_Provided entries_:
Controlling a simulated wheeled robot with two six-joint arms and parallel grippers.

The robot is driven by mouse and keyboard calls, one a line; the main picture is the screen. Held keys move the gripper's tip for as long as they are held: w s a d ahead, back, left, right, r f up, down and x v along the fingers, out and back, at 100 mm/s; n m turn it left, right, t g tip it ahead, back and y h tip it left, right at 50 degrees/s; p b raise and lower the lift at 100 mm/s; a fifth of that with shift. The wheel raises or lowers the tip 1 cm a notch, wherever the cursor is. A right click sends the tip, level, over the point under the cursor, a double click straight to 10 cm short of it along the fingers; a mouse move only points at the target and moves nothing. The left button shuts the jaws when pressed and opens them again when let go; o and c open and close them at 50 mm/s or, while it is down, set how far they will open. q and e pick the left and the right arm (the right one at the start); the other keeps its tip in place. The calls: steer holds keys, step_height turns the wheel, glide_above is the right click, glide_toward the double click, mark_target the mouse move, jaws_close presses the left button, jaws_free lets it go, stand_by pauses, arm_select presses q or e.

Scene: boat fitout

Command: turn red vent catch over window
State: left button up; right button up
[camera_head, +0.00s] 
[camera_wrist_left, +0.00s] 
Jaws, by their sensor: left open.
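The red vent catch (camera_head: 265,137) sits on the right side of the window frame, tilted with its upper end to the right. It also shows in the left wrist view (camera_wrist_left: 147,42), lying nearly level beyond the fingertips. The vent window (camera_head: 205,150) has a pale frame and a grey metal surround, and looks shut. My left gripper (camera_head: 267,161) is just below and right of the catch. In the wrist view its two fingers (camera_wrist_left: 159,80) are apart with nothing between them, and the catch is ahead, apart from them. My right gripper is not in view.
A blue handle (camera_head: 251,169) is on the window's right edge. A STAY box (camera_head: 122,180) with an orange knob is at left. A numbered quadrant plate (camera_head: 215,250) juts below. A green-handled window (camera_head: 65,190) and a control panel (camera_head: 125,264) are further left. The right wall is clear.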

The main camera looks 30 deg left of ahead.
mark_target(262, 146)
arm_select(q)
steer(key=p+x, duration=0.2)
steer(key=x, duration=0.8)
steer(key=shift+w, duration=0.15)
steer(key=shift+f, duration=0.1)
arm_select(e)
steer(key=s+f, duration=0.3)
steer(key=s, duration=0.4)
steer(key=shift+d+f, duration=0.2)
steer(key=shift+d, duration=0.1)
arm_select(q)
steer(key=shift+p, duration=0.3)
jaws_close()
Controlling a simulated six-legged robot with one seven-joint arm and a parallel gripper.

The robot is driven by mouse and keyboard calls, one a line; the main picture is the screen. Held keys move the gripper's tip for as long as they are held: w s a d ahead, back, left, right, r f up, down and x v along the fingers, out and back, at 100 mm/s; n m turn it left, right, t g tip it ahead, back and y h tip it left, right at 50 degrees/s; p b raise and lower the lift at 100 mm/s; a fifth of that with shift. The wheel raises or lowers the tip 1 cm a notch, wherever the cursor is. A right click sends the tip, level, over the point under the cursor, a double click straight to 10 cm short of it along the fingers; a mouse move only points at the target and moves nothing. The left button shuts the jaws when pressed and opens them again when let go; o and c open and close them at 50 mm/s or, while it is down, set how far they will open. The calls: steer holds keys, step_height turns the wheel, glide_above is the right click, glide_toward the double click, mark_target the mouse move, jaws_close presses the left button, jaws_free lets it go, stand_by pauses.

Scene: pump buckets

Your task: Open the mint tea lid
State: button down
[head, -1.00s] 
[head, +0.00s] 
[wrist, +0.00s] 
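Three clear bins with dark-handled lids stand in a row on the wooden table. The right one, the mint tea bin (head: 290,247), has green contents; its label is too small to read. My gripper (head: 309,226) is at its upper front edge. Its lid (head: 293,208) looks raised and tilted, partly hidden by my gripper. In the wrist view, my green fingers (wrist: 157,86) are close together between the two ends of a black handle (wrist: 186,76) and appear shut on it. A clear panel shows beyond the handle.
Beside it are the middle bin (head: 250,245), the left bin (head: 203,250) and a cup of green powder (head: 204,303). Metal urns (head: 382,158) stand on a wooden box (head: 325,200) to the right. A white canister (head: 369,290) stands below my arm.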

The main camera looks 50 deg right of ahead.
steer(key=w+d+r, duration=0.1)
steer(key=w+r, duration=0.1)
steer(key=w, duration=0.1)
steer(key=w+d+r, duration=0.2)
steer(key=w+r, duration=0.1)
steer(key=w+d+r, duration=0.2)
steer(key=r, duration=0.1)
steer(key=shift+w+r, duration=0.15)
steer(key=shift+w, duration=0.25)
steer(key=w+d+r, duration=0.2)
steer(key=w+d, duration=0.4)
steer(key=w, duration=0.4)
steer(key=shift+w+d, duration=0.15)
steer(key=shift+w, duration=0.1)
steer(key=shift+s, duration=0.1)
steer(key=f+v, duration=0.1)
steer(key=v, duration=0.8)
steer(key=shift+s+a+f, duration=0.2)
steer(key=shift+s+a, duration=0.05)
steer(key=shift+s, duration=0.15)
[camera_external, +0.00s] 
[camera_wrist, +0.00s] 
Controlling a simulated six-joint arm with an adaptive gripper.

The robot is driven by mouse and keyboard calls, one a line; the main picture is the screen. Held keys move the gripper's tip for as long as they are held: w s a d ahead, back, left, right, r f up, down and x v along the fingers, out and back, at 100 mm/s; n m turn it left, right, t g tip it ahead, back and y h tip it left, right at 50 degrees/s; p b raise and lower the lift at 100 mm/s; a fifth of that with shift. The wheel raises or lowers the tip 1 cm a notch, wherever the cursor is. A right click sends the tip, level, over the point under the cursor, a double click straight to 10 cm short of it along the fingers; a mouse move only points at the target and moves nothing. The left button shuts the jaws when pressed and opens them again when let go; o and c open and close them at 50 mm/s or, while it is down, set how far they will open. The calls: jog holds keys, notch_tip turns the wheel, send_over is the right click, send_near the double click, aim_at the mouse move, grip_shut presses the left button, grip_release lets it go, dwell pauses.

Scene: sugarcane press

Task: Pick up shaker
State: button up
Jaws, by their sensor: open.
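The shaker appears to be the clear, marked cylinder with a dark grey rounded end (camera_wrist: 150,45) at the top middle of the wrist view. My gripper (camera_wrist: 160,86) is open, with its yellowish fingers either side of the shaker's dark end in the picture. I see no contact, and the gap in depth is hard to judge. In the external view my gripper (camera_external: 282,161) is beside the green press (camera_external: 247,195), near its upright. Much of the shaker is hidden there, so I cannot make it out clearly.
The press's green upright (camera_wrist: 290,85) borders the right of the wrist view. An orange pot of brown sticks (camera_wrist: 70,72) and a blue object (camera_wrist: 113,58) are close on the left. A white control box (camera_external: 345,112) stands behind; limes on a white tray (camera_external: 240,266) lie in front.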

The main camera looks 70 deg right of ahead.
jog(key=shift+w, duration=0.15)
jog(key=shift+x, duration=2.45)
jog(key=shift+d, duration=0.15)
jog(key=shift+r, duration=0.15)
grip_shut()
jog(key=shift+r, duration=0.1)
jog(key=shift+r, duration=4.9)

_Problem details_:
Emit, unaltered, the lines from the top of the listing down through the line that holds "[camera_wrist_left, +0.00s]"; emit nothing else.

_Reply to the task_:
Controlling a simulated wheeled robot with two six-joint arms and parallel grippers.

The robot is driven by mouse and keyboard calls, one a line; the main picture is the screen. Held keys move the gripper's tip for as long as they are held: w s a d ahead, back, left, right, r f up, down and x v along the fingers, out and back, at 100 mm/s; n m turn it left, right, t g tip it ahead, back and y h tip it left, right at 50 degrees/s; p b raise and lower the lift at 100 mm/s; a fifth of that with shift. The wheel raises or lowers the tip 1 cm a notch, wherever the cursor is. A right click sends the tip, level, over the point under the cursor, a double click straight to 10 cm short of it along the fingers; a mouse move only points at the target and moves nothing. The left button shuts the jaws when pressed and opens them again when let go; o and c open and close them at 50 mm/s or, while it is down, set how far they will open. q and e pick the left and the right arm (the right one at the start); the other keeps its tip in place. The calls: steer holds keys, step_height turns the wheel, glide_above is the right click, glide_toward the double click, mark_target the mouse move, jaws_close presses the left button, jaws_free lets it go, stand_by pauses, arm_select presses q or e.

Scene: boat fitout

Command: turn red vent catch over window
State: left button up; right button up
[camera_head, +0.00s] 
[camera_wrist_left, +0.00s] 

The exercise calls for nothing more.